La leçon des élections locales de novembre 2012 à novembre 2021

Face à une situation socio-économique préoccupante

Comment ne pas rappeler qu’entre 1980/2019, j’ai eu l’honneur de coordonner plusieurs ouvrages pluridisciplinaires, ayant abordé les réformes politiques, sociales et économiques, fruit d’un travail collectif à la rédaction desquels ont contribué des collègues spécialistes en anthropologie, en économie et en sciences politiques, des experts d’universités étrangères, de Constantine, Annaba, Béjaïa, Tizi-Ouzou, d’Oran et d’Alger.Ces travaux d’une brûlante actualité, s’inscrivent en partie dans la tradition déjà bien établie des travaux de transitologie traitant des expériences des réformes structurelles des pays du tiers monde et de l’ex-bloc socialiste, analysant les différentes politiques élaborées et exécutées en guise de réponses aux grands défis internes et mondiaux. constat en ce mois de novembre 2021, est que le taux de participation a été plus élevé que les législatives mais devant relativiser car il est admis que pour les locales, le taux est souvent élevé 65% de la population ne s’étant pas rendue aux urnes, taux auquel il faudra soustraire les bulletins nuls pour analyser le degré d’adhésion. Les Algériens se retrouvent au lendemain de ces élections avec d’importants problèmes socio-économiques, l’Algérie, depuis l’indépendance politique, étant une économie fondamentalement rentière et que toute augmentation ou baisse du cours des hydrocarbures avec ses dérivés (98/97% des recettes en devises) ont des incidences à la fois économiques et politiques.
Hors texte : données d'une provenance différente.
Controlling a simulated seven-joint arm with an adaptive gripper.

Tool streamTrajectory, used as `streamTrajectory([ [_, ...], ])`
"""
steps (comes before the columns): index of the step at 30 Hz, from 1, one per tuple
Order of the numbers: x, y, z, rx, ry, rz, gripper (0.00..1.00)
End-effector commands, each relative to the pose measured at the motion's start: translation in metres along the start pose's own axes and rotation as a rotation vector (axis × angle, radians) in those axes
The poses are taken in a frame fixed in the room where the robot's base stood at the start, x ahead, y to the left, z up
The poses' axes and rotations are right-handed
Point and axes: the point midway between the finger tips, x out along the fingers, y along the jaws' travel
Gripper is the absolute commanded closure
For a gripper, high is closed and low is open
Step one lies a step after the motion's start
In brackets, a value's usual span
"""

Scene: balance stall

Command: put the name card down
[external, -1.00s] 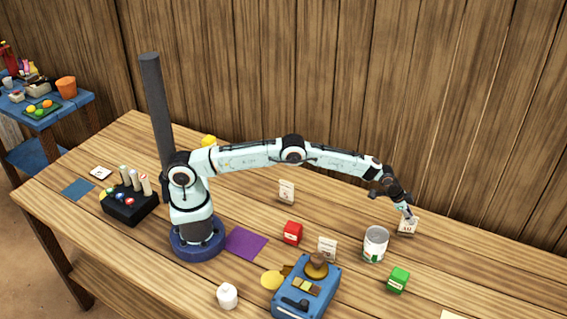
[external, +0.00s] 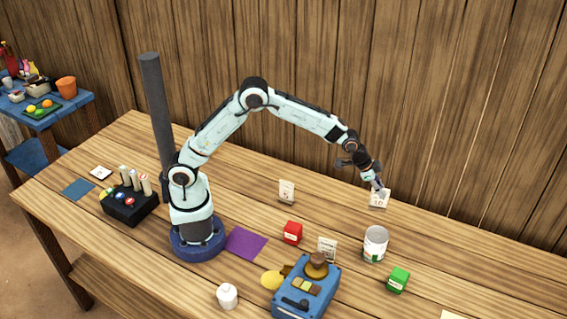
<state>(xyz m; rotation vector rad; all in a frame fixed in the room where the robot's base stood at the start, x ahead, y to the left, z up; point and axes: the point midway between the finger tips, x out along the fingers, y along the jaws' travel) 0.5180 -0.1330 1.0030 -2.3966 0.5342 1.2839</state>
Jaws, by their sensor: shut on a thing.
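My gripper (external: 379,190) is shut on a small white name card (external: 379,200) with dark marks on it. The card is upright below the fingertips, behind the white can. I cannot tell whether its lower edge touches the table. A second white card (external: 287,191) stands on the table to the left of it. A third white card (external: 327,248) stands behind the blue scale.
A white can (external: 375,243) and a green box (external: 398,280) are in front of my gripper. A red box (external: 293,232), a blue scale (external: 306,287) and a purple mat (external: 246,243) lie further left. The table between the two rear cards is clear.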

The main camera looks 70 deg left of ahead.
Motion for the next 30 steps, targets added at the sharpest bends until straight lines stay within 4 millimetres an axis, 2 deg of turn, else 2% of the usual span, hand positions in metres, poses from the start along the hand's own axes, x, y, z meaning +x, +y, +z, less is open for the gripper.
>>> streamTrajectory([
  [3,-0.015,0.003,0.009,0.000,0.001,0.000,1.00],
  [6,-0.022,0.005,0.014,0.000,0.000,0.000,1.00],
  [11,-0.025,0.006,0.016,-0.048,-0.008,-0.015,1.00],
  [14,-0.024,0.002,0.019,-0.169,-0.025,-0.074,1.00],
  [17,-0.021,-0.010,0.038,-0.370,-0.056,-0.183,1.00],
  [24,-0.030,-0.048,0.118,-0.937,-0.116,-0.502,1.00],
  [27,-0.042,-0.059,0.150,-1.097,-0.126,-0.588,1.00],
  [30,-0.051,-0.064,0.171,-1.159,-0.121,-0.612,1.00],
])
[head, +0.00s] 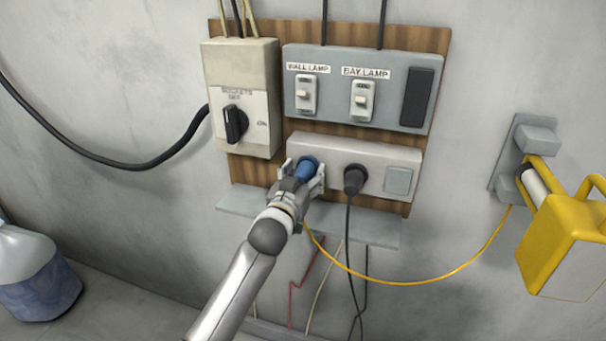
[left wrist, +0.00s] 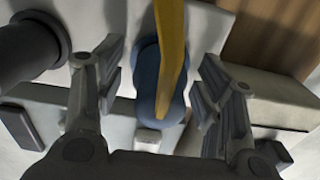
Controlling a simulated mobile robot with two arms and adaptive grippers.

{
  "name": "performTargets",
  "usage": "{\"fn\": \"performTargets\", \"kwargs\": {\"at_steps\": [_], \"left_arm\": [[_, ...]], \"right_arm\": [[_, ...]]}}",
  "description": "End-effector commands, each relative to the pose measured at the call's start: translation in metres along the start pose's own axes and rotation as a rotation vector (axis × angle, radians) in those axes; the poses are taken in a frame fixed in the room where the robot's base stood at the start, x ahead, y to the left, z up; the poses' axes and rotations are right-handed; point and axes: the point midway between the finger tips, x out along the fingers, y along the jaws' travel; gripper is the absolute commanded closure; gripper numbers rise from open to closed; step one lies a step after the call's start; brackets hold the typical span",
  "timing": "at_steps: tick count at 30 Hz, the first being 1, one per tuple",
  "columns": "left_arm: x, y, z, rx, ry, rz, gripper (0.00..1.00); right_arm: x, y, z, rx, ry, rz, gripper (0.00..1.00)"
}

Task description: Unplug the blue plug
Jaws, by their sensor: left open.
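The blue plug (head: 307,167) sits in the left place of the pale socket strip (head: 385,158) on the wooden board. My left gripper (head: 304,177) is at the plug, with one finger on each side of it. In the left wrist view the blue plug (left wrist: 150,85) lies between the open fingers of my left gripper (left wrist: 152,95), with gaps on both sides. A yellow cord (left wrist: 171,45) runs across the plug there. Part of the plug is hidden behind the gripper in the head view. My right gripper is not in view.
A black plug (head: 354,179) sits just right of the blue one; it also shows in the left wrist view (left wrist: 28,48). A grey shelf (head: 360,230) juts out below. A switch box (head: 241,100) and lamp switch panel (head: 335,92) are above. A yellow lamp (head: 565,240) hangs at right.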

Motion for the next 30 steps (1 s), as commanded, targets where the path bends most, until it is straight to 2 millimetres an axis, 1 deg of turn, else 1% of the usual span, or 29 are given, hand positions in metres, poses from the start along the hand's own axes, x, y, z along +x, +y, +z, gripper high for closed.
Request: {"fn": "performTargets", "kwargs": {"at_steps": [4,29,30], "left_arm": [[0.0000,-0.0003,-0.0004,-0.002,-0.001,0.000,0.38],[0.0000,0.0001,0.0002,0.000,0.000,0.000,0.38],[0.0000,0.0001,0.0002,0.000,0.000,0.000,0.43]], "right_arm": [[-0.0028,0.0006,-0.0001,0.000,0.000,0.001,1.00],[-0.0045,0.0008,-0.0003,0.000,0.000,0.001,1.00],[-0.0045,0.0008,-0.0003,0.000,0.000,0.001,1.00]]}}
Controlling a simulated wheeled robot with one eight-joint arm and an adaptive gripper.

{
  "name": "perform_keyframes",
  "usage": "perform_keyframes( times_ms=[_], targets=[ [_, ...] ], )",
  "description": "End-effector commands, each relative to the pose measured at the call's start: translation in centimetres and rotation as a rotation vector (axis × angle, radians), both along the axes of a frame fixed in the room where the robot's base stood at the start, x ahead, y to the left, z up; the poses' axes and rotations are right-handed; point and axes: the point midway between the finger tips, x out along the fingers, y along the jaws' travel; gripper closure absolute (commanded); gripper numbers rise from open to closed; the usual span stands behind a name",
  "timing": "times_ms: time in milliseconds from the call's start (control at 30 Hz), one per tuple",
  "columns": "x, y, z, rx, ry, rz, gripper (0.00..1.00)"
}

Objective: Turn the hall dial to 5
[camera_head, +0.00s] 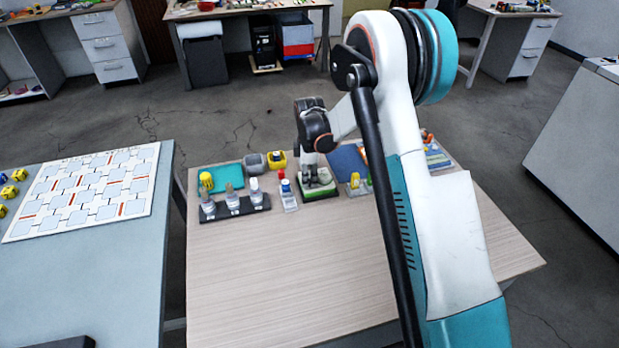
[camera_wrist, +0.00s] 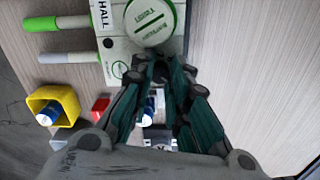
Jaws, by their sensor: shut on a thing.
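My gripper (camera_head: 314,172) reaches down onto the unit from above.
A black rack with bottles (camera_head: 235,209), a teal mat (camera_head: 221,178), a yellow cup (camera_head: 277,161) and a red-capped bottle stand (camera_head: 288,198) are left of the unit. A blue mat (camera_head: 347,163) is right. The table's front is clear.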

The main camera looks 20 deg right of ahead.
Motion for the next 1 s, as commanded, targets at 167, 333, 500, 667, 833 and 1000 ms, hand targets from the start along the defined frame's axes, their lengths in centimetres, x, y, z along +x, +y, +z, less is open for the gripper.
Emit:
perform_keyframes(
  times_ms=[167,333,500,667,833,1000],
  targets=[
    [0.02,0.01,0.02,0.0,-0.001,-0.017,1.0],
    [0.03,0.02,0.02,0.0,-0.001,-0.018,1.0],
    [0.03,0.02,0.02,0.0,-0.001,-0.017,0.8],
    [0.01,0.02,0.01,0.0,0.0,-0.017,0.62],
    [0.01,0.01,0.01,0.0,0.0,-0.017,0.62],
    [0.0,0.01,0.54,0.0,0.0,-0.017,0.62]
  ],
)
1.-Rappel des élections locales du 23 novembre 2012 et du 23 novembre 2017
Sur 1 451 communes, la majorité absolue a été obtenue dans 391 d’entre-elles, lors des élections locales du 29 novembre 2012. Selon les résultats politiques annoncés par le ministre de l’Intérieur et des Collectivités locales, le Front de Libération nationale (FLN) avait obtenu la majorité absolue dans 159 APC sur un total des 1 451 communes, le nombre de sièges APC obtenus par le FLN étant de 7 191 sur un total de 24 891, soit un taux de 28,89%, suivi du Rassemblement national démocratique (RND) avec 132 APC. Les listes indépendantes avaient obtenu la majorité dans 17 communes, le Rassemblement pour la culture et la démocratie (RCD) 13, 12 au Mouvement populaire algérien (MPA) et 11 au Front des forces socialistes (FFS), l’Alliance de l’Algérie Verte (AAV – Islamistes) 10 communes, suivie du Front national algérien (FNA) avec 9 APC et 6 pour le parti Fadjr El Djadid. A propos des résultats des élections APW, sur les 2 004 sièges, le FLN avait obtenu 685, suivi par le RND avec 487 sièges, le MPA (103), le FFS (91), HMS (76), les Indépendants (76), PT (72), le FNA 64 sièges, l’AAV avec 54, et 34 pour le Front El Moustakbal. A noter que le taux de participation pour les élections APC était de 44,27% et de 42,84% pour les APW. Qu’en est-il du taux de participation réel de ces élections locales en prenant en compte les bulletins nuls dont les résultats donnent une moyenne APC/APW de 1 100 000 donnant un taux moyen de 5% par rapport aux inscrits. Pour les élections locales du 23 novembre 2017, selon les données provisoires annoncées par le ministère de l’Intérieur le corps électoral compte 22 883 772 millions d’inscrits et le taux de participation a atteint 44,96% pour les élections des Assemblées de wilayas (APW) et 46, 83% pour les assemblées communales (APC), donnant une légère progression par rapport au taux de participation enregistré lors des élections locales de 2012 (40,92% pour les APW et 44,26% pour les APC). Les suffrages exprimés sont de l’ordre de 10,14 millions pour les APW et 10,5 millions votants pour les APC. Le nombre de bulletins nuls est de 1,8 million dans l’élection des membres des APC et 1,08 million pour les APW, bien qu’important, une baisse relative par rapport aux nombre de votants en comparaison aux élections précédentes.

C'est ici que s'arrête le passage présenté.